* [TASK GOAL]:
Reproduce the listing below exactly, minus its pictures.

--- start ---

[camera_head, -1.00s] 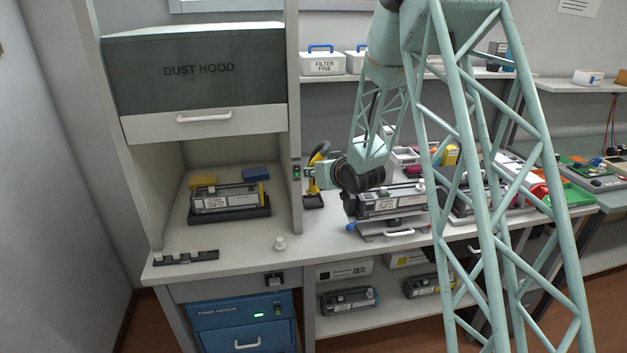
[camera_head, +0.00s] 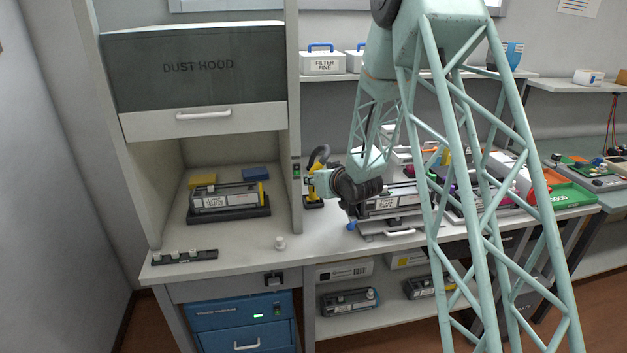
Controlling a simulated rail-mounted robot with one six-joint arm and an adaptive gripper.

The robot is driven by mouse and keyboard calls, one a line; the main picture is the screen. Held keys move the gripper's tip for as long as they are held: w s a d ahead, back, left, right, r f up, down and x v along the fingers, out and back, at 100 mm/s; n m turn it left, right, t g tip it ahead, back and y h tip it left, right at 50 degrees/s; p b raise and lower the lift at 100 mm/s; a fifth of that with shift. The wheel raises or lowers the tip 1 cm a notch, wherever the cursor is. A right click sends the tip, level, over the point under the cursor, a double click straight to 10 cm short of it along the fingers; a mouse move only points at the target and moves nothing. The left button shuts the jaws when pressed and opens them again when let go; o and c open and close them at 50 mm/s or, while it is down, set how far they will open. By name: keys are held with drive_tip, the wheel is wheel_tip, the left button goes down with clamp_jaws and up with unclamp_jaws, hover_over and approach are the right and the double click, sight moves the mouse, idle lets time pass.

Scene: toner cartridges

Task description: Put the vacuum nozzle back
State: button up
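The vacuum nozzle (camera_head: 311,186) is yellow with a black curved hose at its top. It stands upright over a small black base (camera_head: 313,204) on the bench, just right of the dust hood's side wall. My gripper (camera_head: 313,182) comes in from the right, level with the nozzle, and overlaps it in the picture. The fingertips are too small and too covered to tell whether they are open or shut on it. Whether the nozzle touches the black base is also unclear.
The dust hood (camera_head: 197,72) holds a toner cartridge (camera_head: 226,199) on a dark tray. A small white cap (camera_head: 280,243) and a black strip with white caps (camera_head: 184,257) lie near the front edge. Another cartridge (camera_head: 388,206) stands right of the nozzle, below my arm.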

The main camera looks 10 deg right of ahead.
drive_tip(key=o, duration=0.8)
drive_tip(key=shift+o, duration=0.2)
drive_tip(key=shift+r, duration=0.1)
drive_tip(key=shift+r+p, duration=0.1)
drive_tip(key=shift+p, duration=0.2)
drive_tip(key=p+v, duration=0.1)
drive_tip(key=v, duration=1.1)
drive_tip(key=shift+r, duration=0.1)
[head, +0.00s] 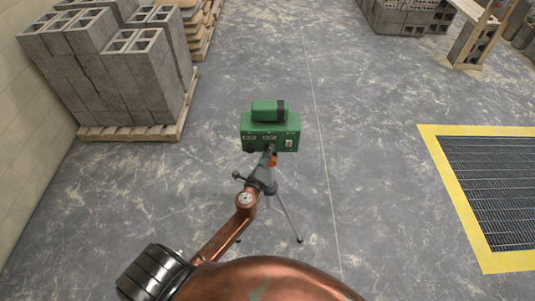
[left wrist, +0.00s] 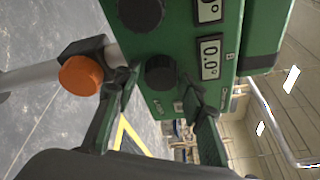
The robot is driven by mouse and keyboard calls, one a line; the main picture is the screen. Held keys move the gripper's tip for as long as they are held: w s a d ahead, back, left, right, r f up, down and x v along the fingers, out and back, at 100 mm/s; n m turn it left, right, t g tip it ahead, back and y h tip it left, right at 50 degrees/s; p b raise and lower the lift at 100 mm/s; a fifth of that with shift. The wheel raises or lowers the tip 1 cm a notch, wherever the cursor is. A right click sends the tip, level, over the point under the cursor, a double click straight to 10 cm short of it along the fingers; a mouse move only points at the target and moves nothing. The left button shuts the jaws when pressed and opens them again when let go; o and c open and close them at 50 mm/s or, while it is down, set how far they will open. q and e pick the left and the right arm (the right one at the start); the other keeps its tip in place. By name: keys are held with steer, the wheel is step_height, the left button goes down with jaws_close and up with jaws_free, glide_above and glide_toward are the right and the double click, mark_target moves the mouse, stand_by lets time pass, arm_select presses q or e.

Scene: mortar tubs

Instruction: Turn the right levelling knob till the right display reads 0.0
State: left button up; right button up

--- end ---

* [TASK OUTPUT]:
[camera_head, -1.00s] 
[camera_head, +0.00s] 
Controlling a simulated rail-mounted robot with one six-joint arm and an adaptive gripper.

The robot is driven by mouse and keyboard calls, one a line; the main picture is the screen. Held keys move the gripper's tip for as long as they are held: w s a d ahead, back, left, right, r f up, down and x v along the fingers, out and back, at 100 mm/s; n m turn it left, right, t g tip it ahead, back and y h tip it left, right at 50 degrees/s; p b raise and lower the lift at 100 mm/s; a fifth of that with shift. The wheel raises or lowers the tip 1 cm a notch, wherever the cursor is. A right click sends the tip, level, over the point under the cursor, a double click straight to 10 cm short of it along the fingers; a mouse move only points at the target and moves nothing. The left button shuts the jaws when pressed and opens them again when let go; o and c open and close them at 50 mm/s or, while it is down, set how far they will open. By name: keys are held with drive_tip, the wheel is wheel_tip, the left button goes down with clamp_jaws and up with unclamp_jaws, hover_over and approach are the right and the double click, sight moves the mouse, idle lets time pass.

Scene: toner cartridges

Task description: Put the vacuum nozzle back
State: button up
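The vacuum nozzle (camera_head: 311,186) is yellow with a black curved hose at its top. It stands upright over a small black base (camera_head: 313,204) on the bench, just right of the dust hood's side wall. My gripper (camera_head: 313,182) comes in from the right, level with the nozzle, and overlaps it in the picture. The fingertips are too small and too covered to tell whether they are open or shut on it. Whether the nozzle touches the black base is also unclear.
The dust hood (camera_head: 197,72) holds a toner cartridge (camera_head: 226,199) on a dark tray. A small white cap (camera_head: 280,243) and a black strip with white caps (camera_head: 184,257) lie near the front edge. Another cartridge (camera_head: 388,206) stands right of the nozzle, below my arm.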

The main camera looks 10 deg right of ahead.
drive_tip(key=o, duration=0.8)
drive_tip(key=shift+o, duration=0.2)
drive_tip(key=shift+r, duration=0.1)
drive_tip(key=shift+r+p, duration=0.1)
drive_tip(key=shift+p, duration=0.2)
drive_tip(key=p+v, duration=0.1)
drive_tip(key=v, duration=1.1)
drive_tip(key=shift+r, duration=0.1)
[head, +0.00s] 
[left wrist, +0.00s] 
The robot is driven by mouse and keyboard calls, one a line; the main picture is the screen. Held keys move the gripper's tip for as long as they are held: w s a d ahead, back, left, right, r f up, down and x v along the fingers, out and back, at 100 mm/s; n m turn it left, right, t g tip it ahead, back and y h tip it left, right at 50 degrees/s; p b raise and lower the lift at 100 mm/s; a fifth of that with shift. The wheel raises or lowers the tip 1 cm a notch, wherever the cursor is. A right click sends the tip, level, over the point under the cursor, a double click straight to 10 cm short of it along the fingers; a mouse move only points at the target and moves nothing. The left button shuts the jaws when pressed and opens them again when let go; o and c open and close them at 50 mm/s or, while it is down, set how far they will open. q and e pick the left and the right arm (the right one at the start); the other keeps its tip in place. By name: keys are held with steer, the wheel is step_height, the left button goes down with jaws_close and up with jaws_free, glide_above and glide_toward are the right and the double click, mark_target moves the mouse, stand_by lets time pass, arm_select presses q or e.

Scene: mortar tubs

Instruction: Turn the right levelling knob till the right display reads 0.0
State: left button up; right button up

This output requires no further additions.